Os Papéis do Inglês tem logo à partida o enorme mérito de recordar e recuperar a obra de Ruy Duarte Carvalho, um grande escritor de língua portuguesa, que está arredado das livrarias, com as obras esgotadas há vários anos.
É provável que este filme dê um impulso ao muito esperado plano de reedições da sua obra completa. Poeta, romancista, antropólogo, Ruy Duarte Carvalho (Santarém, 1947; Namíbia, 2010) foi uma das grandes figuras da cultura angolana que merece ser lido e relido (republicamos a sua autobiografia no site do JL).
É certo que um bom texto não faz necessariamente um bom filme – são demasiados os exemplos de adaptações fracassadas. Mas Os Papéis do Inglês alcança essa eficácia: consegue transmitir de forma sóbria e apelativa a riqueza do universo literário e biográfico de um autor sui generis, colocando no centro a questão da identidade.
Há uma história por trás deste filme que ajuda a contextualizá-lo. No cinema europeu, por norma, atribui-se a autoria dos filmes aos realizadores, mesmo sabendo que o cinema é uma arte coletiva, que implica um conjunto de mentes criativas e dificilmente um homem só. Mas neste caso seria muitíssimo redutor atribuir a autoria da obra apenas a Sérgio Graciano.

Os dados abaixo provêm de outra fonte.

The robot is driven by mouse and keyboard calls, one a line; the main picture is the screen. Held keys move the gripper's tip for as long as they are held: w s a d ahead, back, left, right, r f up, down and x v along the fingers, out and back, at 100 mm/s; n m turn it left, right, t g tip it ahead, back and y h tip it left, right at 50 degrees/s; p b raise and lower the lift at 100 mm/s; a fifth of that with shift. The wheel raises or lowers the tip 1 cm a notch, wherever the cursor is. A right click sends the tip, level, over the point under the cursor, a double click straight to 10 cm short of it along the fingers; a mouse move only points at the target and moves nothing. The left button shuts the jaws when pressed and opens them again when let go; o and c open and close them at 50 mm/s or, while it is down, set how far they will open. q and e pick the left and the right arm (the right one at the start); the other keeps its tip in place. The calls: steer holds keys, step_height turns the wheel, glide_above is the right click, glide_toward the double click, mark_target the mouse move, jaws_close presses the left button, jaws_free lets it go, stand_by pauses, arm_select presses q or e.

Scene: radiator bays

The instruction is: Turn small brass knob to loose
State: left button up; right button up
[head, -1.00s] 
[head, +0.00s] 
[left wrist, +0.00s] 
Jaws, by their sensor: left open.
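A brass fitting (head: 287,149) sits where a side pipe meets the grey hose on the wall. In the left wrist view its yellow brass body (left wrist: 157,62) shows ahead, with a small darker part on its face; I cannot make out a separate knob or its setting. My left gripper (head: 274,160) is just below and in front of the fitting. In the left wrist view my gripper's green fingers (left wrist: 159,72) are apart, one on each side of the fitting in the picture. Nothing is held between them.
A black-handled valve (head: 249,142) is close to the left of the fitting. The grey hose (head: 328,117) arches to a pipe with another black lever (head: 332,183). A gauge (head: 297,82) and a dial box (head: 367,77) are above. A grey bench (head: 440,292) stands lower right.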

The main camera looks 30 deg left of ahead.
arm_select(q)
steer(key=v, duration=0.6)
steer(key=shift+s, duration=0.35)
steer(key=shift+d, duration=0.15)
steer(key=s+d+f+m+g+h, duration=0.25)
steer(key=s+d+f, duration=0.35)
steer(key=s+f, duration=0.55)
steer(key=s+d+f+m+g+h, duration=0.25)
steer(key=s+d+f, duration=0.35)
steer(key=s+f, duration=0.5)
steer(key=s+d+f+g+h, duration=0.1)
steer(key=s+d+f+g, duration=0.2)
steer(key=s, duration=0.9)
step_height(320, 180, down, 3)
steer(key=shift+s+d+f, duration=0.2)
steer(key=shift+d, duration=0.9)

O filme faz parte dos projetos pessoais de Paulo Branco. Ou seja, ao contrário daquilo que é mais comum – o realizador apresenta as ideias para um novo filme a um produtor – aqui foi o produtor que teve a ideia para o filme e partiu em busca de argumentista e realizador. Tal de resto já tinha acontecido, por exemplo, com A Herdade, em que Paulo Branco pediu a Rui Cardoso Martins e Tiago Guedes que dessem corpo à sua ideia.
A relação de Paulo Branco com Ruy Duarte Carvalho vem de longe. Recorde-se que o escritor também tem uma curta carreira de realizador de cinema e televisão e foi Paulo Branco quem produziu o seu último filme, O Recado das Ilhas (1989). Também o convidou para integrar o júri no LEFFEST e nessa ocasião o terá desafiado a realizar um novo filme, ideia que este refutou. Branco decidiu então produzir um filme em volta da sua obra.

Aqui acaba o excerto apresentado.